▶ _Data extract_

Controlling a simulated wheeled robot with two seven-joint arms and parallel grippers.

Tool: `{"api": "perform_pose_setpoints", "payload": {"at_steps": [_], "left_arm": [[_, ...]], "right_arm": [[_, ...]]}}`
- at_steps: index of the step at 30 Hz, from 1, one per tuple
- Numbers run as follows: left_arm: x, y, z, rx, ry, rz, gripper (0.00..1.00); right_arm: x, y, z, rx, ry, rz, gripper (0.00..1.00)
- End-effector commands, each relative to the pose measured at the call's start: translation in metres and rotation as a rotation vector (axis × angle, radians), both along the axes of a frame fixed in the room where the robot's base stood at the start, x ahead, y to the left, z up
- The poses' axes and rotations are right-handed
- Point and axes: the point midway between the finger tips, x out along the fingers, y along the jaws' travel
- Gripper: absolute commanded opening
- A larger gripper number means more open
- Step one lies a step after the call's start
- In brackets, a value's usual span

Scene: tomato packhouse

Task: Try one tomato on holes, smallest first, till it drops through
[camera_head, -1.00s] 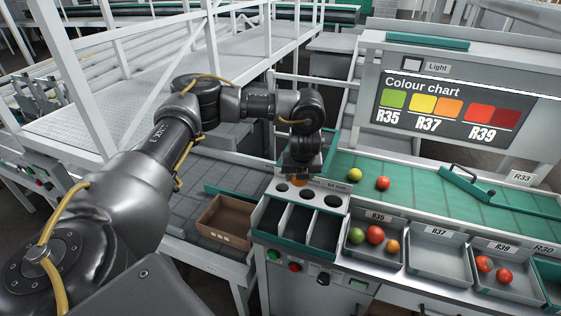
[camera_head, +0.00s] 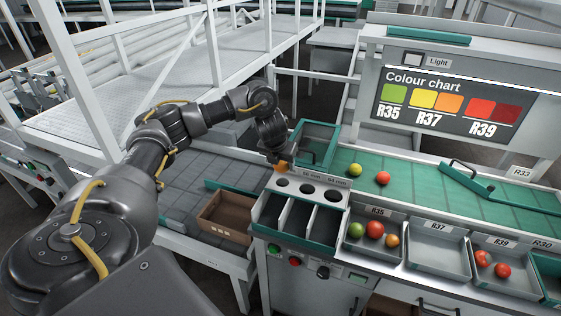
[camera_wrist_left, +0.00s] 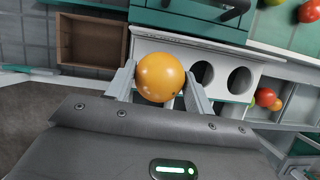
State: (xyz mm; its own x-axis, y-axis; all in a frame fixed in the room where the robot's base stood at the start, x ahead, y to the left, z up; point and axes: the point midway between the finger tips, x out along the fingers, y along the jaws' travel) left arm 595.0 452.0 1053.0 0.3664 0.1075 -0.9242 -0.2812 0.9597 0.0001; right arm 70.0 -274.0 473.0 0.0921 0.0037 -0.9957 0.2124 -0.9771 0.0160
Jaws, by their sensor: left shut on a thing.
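My left gripper (camera_head: 280,165) is shut on an orange tomato (camera_wrist_left: 160,77), which sits between its two fingers in the left wrist view. The sizing plate (camera_head: 321,206) has three holes in a row. The left hole (camera_head: 281,182), middle hole (camera_head: 307,188) and right hole (camera_head: 333,195) show in the head view. The held tomato is close to the left end of the plate, near the left hole. In the left wrist view it hides that hole; the middle hole (camera_wrist_left: 202,73) and right hole (camera_wrist_left: 240,80) are empty. Whether the tomato touches the plate cannot be told.
Empty divided bins (camera_head: 268,236) lie in front of the plate. A brown box (camera_head: 213,229) is at the left. Yellow (camera_head: 355,170) and red (camera_head: 383,178) tomatoes lie on the green belt (camera_head: 425,200). Trays R35 (camera_head: 366,255), R37 (camera_head: 438,262) and R39 (camera_head: 497,295) are at the right.

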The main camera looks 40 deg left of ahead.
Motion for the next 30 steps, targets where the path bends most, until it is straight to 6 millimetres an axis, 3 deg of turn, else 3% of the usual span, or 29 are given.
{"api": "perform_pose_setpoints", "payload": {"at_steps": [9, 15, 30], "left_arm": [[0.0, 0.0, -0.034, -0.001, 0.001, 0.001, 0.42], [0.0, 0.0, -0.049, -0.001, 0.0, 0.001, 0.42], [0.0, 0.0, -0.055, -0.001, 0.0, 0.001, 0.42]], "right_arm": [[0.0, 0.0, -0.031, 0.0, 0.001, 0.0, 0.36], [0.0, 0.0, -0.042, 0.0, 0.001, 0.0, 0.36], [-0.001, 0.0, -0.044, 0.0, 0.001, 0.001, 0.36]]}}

▶ _Instruction_
Return the listing above word for word, with the pictures removed.

▶ _Right answer_
Controlling a simulated wheeled robot with two seven-joint arms and parallel grippers.

Tool: `{"api": "perform_pose_setpoints", "payload": {"at_steps": [_], "left_arm": [[_, ...]], "right_arm": [[_, ...]]}}`
- at_steps: index of the step at 30 Hz, from 1, one per tuple
- Numbers run as follows: left_arm: x, y, z, rx, ry, rz, gripper (0.00..1.00); right_arm: x, y, z, rx, ry, rz, gripper (0.00..1.00)
- End-effector commands, each relative to the pose measured at the call's start: translation in metres and rotation as a rotation vector (axis × angle, radians), both along the axes of a frame fixed in the room where the robot's base stood at the start, x ahead, y to the left, z up
- The poses' axes and rotations are right-handed
- Point and axes: the point midway between the finger tips, x out along the fingers, y along the jaws' travel
- Gripper: absolute commanded opening
- A larger gripper number means more open
- Step one lies a step after the call's start
- In brackets, a value's usual span

Scene: tomato packhouse

Task: Try one tomato on holes, smallest first, till it drops through
[camera_head, -1.00s] 
[camera_head, +0.00s] 
[camera_wrist_left, +0.00s] 
State: (xyz mm; its own x-axis, y-axis; all in a frame fixed in the room where the robot's base stood at the start, x ahead, y to the left, z up; point and axes: the point midway between the finger tips, x out along the fingers, y along the jaws' travel) left arm 595.0 452.0 1053.0 0.3664 0.1075 -0.9242 -0.2812 0.9597 0.0001; right arm 70.0 -274.0 473.0 0.0921 0.0037 -0.9957 0.2124 -0.9771 0.0160
Jaws, by their sensor: left shut on a thing.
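My left gripper (camera_head: 280,165) is shut on an orange tomato (camera_wrist_left: 160,77), which sits between its two fingers in the left wrist view. The sizing plate (camera_head: 321,206) has three holes in a row. The left hole (camera_head: 281,182), middle hole (camera_head: 307,188) and right hole (camera_head: 333,195) show in the head view. The held tomato is close to the left end of the plate, near the left hole. In the left wrist view it hides that hole; the middle hole (camera_wrist_left: 202,73) and right hole (camera_wrist_left: 240,80) are empty. Whether the tomato touches the plate cannot be told.
Empty divided bins (camera_head: 268,236) lie in front of the plate. A brown box (camera_head: 213,229) is at the left. Yellow (camera_head: 355,170) and red (camera_head: 383,178) tomatoes lie on the green belt (camera_head: 425,200). Trays R35 (camera_head: 366,255), R37 (camera_head: 438,262) and R39 (camera_head: 497,295) are at the right.

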The main camera looks 40 deg left of ahead.
Motion for the next 30 steps, targets where the path bends most, until it is straight to 6 millimetres an axis, 3 deg of turn, else 3% of the usual span, or 29 are given.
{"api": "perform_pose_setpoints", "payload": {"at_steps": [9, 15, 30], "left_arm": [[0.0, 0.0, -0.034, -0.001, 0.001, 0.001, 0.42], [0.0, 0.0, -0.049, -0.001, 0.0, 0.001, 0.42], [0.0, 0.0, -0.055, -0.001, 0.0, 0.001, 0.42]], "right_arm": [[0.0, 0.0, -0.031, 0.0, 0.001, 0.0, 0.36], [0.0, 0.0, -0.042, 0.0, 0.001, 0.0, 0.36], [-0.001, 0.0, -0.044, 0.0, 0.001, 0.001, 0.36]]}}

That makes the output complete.